Method 1: sha1_file($file)
Method 2: sha1(file_get_contents($file))
I have tried with 10 Mb but there is no much difference in performance. But on higher data scale. What's better way to go?
Use the most high-level form offered unless there is a compelling reason otherwise.
In this case, the correct choice is sha1_file
. Because sha1_file
is a higher-level function that only works with files. This 'restriction' allows it to take advantage of the fact that the file/source can be processed as a stream1: only a small part of the file is ever read into memory at a time.
The second approach guarantees that 5MB-2GB of memory (the size of the file) is wasted/used as file_get_contents
reads everything into memory before the hash is generated. As the size of the files increase and/or system resources become limited this can have a very detrimental effect on performance.

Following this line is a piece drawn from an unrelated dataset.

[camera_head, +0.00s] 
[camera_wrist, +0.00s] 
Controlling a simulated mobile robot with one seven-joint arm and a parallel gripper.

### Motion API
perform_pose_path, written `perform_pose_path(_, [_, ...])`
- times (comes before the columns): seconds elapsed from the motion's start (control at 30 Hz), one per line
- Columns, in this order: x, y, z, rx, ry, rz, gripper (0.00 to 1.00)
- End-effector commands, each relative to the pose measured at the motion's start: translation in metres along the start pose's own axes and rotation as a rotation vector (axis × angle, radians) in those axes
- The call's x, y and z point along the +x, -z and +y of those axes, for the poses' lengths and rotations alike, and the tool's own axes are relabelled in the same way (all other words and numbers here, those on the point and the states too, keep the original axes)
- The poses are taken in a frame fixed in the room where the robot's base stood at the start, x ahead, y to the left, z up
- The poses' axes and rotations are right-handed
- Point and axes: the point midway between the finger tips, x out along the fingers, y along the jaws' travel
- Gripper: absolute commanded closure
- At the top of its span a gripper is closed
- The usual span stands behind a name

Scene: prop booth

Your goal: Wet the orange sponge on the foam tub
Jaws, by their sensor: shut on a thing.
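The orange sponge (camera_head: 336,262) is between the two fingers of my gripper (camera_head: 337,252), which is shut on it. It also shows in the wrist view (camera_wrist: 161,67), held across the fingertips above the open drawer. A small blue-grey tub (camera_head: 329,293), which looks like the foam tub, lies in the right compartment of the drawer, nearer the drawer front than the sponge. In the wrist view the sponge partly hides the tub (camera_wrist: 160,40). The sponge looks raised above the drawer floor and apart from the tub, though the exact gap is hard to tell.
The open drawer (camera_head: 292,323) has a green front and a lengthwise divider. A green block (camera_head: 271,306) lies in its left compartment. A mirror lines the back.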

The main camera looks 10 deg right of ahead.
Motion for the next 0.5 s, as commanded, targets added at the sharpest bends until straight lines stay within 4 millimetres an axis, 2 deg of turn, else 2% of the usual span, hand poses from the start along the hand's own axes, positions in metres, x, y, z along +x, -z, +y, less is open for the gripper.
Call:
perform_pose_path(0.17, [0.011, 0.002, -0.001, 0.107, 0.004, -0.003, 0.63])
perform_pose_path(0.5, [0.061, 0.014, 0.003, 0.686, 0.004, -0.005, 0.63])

1 The source for sha1_file
can be found on github. Here is an extract showing only lines relevant to stream processing:
PHP_FUNCTION(sha1_file)
{
stream = php_stream_open_wrapper(arg, "rb", REPORT_ERRORS, NULL);
PHP_SHA1Init(&context);
while ((n = php_stream_read(stream, buf, sizeof(buf))) > 0) {
PHP_SHA1Update(&context, buf, n);
}
PHP_SHA1Final(digest, &context);
php_stream_close(stream);
}
By using higher-level functions, the onus of a suitable implementation is placed on the developers of the library. In this case it allowed the use of a scaling stream implementation.